**SHORT EXERCISE**
Copy the data word for word, keeping every line.

**********

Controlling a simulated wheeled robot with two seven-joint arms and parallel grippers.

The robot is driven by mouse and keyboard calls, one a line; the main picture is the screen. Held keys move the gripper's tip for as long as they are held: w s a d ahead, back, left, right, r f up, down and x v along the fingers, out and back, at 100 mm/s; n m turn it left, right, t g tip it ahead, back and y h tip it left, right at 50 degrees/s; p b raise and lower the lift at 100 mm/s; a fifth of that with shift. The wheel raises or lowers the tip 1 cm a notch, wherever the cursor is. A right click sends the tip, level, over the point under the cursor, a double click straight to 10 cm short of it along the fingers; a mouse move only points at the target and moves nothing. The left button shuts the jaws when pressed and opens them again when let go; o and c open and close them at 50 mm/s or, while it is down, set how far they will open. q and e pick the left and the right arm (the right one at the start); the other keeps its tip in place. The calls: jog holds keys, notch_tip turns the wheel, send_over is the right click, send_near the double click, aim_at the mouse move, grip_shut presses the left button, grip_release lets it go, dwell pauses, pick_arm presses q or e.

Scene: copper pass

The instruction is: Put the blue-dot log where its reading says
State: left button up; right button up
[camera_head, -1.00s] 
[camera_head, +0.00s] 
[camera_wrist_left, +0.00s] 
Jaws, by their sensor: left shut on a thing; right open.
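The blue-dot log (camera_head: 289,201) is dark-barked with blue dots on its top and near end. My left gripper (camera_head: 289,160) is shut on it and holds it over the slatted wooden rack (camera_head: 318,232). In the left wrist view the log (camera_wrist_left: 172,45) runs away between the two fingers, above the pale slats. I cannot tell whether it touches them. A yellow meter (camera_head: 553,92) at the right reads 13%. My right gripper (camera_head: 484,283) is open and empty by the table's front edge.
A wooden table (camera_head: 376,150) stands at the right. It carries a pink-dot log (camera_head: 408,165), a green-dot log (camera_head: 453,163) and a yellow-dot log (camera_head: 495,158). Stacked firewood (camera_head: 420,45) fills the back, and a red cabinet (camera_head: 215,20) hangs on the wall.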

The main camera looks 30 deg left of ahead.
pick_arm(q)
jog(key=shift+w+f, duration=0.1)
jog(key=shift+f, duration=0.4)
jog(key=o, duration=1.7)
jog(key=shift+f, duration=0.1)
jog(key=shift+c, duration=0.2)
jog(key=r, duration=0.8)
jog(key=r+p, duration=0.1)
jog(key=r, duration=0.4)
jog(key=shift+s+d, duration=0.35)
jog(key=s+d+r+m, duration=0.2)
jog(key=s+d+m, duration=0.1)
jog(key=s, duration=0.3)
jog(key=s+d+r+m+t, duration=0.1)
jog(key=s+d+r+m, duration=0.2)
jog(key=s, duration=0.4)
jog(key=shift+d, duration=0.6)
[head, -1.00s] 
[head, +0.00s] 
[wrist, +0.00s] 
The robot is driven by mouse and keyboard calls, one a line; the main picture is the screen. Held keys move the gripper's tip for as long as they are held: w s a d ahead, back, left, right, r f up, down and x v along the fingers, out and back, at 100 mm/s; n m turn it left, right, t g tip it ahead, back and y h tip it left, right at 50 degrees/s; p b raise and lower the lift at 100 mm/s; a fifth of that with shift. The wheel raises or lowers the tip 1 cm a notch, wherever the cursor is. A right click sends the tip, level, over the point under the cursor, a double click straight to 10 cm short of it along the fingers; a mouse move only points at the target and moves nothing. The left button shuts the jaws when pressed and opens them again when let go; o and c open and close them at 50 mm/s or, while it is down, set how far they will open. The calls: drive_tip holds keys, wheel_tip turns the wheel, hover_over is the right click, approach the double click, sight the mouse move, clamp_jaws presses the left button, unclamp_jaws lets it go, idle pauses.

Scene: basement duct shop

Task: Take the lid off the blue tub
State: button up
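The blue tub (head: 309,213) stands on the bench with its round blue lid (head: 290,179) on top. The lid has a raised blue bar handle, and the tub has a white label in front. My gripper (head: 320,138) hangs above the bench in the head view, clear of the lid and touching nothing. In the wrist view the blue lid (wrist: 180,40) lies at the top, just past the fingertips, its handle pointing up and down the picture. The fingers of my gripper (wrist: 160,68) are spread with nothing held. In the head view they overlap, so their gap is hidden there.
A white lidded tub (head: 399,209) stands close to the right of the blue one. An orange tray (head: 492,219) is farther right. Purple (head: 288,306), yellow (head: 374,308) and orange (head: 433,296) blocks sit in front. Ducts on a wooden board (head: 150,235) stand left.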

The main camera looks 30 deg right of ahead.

**********

**ANSWER TO THIS EXERCISE**
Controlling a simulated wheeled robot with two seven-joint arms and parallel grippers.

The robot is driven by mouse and keyboard calls, one a line; the main picture is the screen. Held keys move the gripper's tip for as long as they are held: w s a d ahead, back, left, right, r f up, down and x v along the fingers, out and back, at 100 mm/s; n m turn it left, right, t g tip it ahead, back and y h tip it left, right at 50 degrees/s; p b raise and lower the lift at 100 mm/s; a fifth of that with shift. The wheel raises or lowers the tip 1 cm a notch, wherever the cursor is. A right click sends the tip, level, over the point under the cursor, a double click straight to 10 cm short of it along the fingers; a mouse move only points at the target and moves nothing. The left button shuts the jaws when pressed and opens them again when let go; o and c open and close them at 50 mm/s or, while it is down, set how far they will open. q and e pick the left and the right arm (the right one at the start); the other keeps its tip in place. The calls: jog holds keys, notch_tip turns the wheel, send_over is the right click, send_near the double click, aim_at the mouse move, grip_shut presses the left button, grip_release lets it go, dwell pauses, pick_arm presses q or e.

Scene: copper pass

The instruction is: Put the blue-dot log where its reading says
State: left button up; right button up
[camera_head, -1.00s] 
[camera_head, +0.00s] 
[camera_wrist_left, +0.00s] 
Jaws, by their sensor: left shut on a thing; right open.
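The blue-dot log (camera_head: 289,201) is dark-barked with blue dots on its top and near end. My left gripper (camera_head: 289,160) is shut on it and holds it over the slatted wooden rack (camera_head: 318,232). In the left wrist view the log (camera_wrist_left: 172,45) runs away between the two fingers, above the pale slats. I cannot tell whether it touches them. A yellow meter (camera_head: 553,92) at the right reads 13%. My right gripper (camera_head: 484,283) is open and empty by the table's front edge.
A wooden table (camera_head: 376,150) stands at the right. It carries a pink-dot log (camera_head: 408,165), a green-dot log (camera_head: 453,163) and a yellow-dot log (camera_head: 495,158). Stacked firewood (camera_head: 420,45) fills the back, and a red cabinet (camera_head: 215,20) hangs on the wall.

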The main camera looks 30 deg left of ahead.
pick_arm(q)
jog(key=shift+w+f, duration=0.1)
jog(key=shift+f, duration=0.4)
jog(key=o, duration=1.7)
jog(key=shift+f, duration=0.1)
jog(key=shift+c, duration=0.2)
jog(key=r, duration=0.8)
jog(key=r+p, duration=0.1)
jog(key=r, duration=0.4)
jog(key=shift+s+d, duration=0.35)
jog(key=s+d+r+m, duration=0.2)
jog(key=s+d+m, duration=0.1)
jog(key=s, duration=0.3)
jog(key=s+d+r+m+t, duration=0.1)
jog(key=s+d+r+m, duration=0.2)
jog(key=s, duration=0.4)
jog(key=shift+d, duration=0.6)
[head, -1.00s] 
[head, +0.00s] 
[wrist, +0.00s] 
The robot is driven by mouse and keyboard calls, one a line; the main picture is the screen. Held keys move the gripper's tip for as long as they are held: w s a d ahead, back, left, right, r f up, down and x v along the fingers, out and back, at 100 mm/s; n m turn it left, right, t g tip it ahead, back and y h tip it left, right at 50 degrees/s; p b raise and lower the lift at 100 mm/s; a fifth of that with shift. The wheel raises or lowers the tip 1 cm a notch, wherever the cursor is. A right click sends the tip, level, over the point under the cursor, a double click straight to 10 cm short of it along the fingers; a mouse move only points at the target and moves nothing. The left button shuts the jaws when pressed and opens them again when let go; o and c open and close them at 50 mm/s or, while it is down, set how far they will open. The calls: drive_tip holds keys, wheel_tip turns the wheel, hover_over is the right click, approach the double click, sight the mouse move, clamp_jaws presses the left button, unclamp_jaws lets it go, idle pauses.

Scene: basement duct shop

Task: Take the lid off the blue tub
State: button up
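The blue tub (head: 309,213) stands on the bench with its round blue lid (head: 290,179) on top. The lid has a raised blue bar handle, and the tub has a white label in front. My gripper (head: 320,138) hangs above the bench in the head view, clear of the lid and touching nothing. In the wrist view the blue lid (wrist: 180,40) lies at the top, just past the fingertips, its handle pointing up and down the picture. The fingers of my gripper (wrist: 160,68) are spread with nothing held. In the head view they overlap, so their gap is hidden there.
A white lidded tub (head: 399,209) stands close to the right of the blue one. An orange tray (head: 492,219) is farther right. Purple (head: 288,306), yellow (head: 374,308) and orange (head: 433,296) blocks sit in front. Ducts on a wooden board (head: 150,235) stand left.

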The main camera looks 30 deg right of ahead.

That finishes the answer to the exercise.